There are multiple currently-available workarounds, but none of them that I
know of are satisfactory:
* Duplicate all font-lock rules, creating anchored matchers that recognize code
in comments. The duplication is very unpleasant, and it will require adding
‘prepend’ to a bunch of font-lock rules, which will break some of them.
* Use a custom syntax-propertize-function to recognize these code snippets and
escape out of strings. This has some potential, but it confuses existing
tools. For example, in Python, one can do the following; it works fine for
‘>>>’ in comments, but in strings it seems to break eldoc, among others:
syntax-ppss()
python-util-forward-comment(1)
python-nav-end-of-defun()
python-info-current-defun()
(let ((current-defun (python-info-current-defun))) (if current-defun (progn
(format "In: %s()" current-defun))))
(defconst litpy--doctest-re
"^#*\\s-*\\(>>>\\|\\.\\.\\.\\)\\s-*\\(.+\\)$"
"Regexp matching doctests.")
(defun litpy--syntax-propertize-function (start end)
"Mark doctests in START..END."
(goto-char start)
(while (re-search-forward litpy--doctest-re end t)
(let* ((old-syntax (save-excursion (syntax-ppss (match-beginning 1))))
(in-docstring-p (eq (nth 3 old-syntax) t))
(in-comment-p (eq (nth 4 old-syntax) t))
(closing-syntax (cond (in-docstring-p "|") (in-comment-p ">")))
(reopening-syntax (cond (in-docstring-p "|") (in-comment-p "<")))
(reopening-char (char-after (match-end 2)))
(no-reopen (eq (and reopening-char (char-syntax reopening-char))
(cond (in-comment-p ?>)))))
(when closing-syntax
(put-text-property (1- (match-end 1)) (match-end 1)
'syntax-table (string-to-syntax closing-syntax))
(when (and reopening-char (not no-reopen))
(put-text-property (match-end 2) (1+ (match-end 2))
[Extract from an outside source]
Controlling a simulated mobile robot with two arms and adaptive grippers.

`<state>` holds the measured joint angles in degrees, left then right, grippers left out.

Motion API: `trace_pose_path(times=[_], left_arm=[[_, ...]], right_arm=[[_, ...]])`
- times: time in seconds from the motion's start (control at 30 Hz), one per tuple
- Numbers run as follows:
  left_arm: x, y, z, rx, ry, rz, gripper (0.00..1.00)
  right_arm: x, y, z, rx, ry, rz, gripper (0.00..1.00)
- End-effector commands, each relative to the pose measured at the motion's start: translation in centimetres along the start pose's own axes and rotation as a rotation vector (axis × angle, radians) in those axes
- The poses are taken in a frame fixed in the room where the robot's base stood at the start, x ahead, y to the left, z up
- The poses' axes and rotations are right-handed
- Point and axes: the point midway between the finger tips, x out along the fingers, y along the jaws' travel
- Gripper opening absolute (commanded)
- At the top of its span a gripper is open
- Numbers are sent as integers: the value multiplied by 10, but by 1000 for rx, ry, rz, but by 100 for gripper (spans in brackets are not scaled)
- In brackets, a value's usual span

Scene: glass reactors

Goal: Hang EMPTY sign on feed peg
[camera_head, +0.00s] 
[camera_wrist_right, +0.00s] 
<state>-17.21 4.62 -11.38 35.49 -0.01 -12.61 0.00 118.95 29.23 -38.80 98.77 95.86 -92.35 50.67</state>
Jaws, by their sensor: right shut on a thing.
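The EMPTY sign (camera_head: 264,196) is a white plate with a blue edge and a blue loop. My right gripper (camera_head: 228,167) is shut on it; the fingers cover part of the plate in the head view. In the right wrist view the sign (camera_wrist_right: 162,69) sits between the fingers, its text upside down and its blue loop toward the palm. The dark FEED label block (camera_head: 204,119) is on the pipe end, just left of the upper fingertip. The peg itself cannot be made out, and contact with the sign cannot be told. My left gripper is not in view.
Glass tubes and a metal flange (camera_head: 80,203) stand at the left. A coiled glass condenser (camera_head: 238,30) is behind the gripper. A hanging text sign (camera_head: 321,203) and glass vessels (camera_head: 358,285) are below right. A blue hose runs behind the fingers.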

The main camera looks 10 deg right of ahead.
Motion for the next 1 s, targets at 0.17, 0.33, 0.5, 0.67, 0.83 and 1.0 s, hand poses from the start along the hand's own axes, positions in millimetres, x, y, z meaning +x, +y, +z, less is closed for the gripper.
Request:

'syntax-table (string-to-syntax
reopening-syntax)))))))
Maybe the second approach can be made to more-or-less work for Python, despite
the issue above — I'm not entirely sure. The idea there is to detect chunks of
code, and mark their starting and ending characters in a way that escapes from
the surrounding comment or string.
But this doesn't solve the problem for Coq, for example, because it confuses
comment-forward and the like. Some coq tools depend on Emacs to identify
comments and skip over them when running a file (code is sent bit by bit, so if
‘(* foo [some code here] bar *)’ is annotated with syntax properties to make
Emacs think that it should be understood as ‘(* foo *) some code here (* bar
*)’, then Proof General (a Coq IDE based on Emacs) won't realize that “some
code here” is part of a comment, and things will break.
I'm not sure what the right approach is. I guess there are two approaches:
* Mark embedded code in comments as actual code using
syntax-propertize-function, and add a way for tools to detect this "code but
not really code" situation. Pros: things like company, eldoc,
prettify-symbols-mode, etc. will work in embedded code comments without having
to opt them in. Cons: some things will break, and will need to be fixed
(comment-forward, Proof General, Elpy, indentation functions…).
* Add new "code block starter"/"code-block-ender" syntax classes? Then
font-lock would know that it has to highlight these. Pros: few things would
break. Cons: Tools would have to be opted-in (company-mode, eldoc,
prettify-symbols-mode, …).
Am I missing another obvious solution? Has this topic been discussed before?
Cheers,
Clément.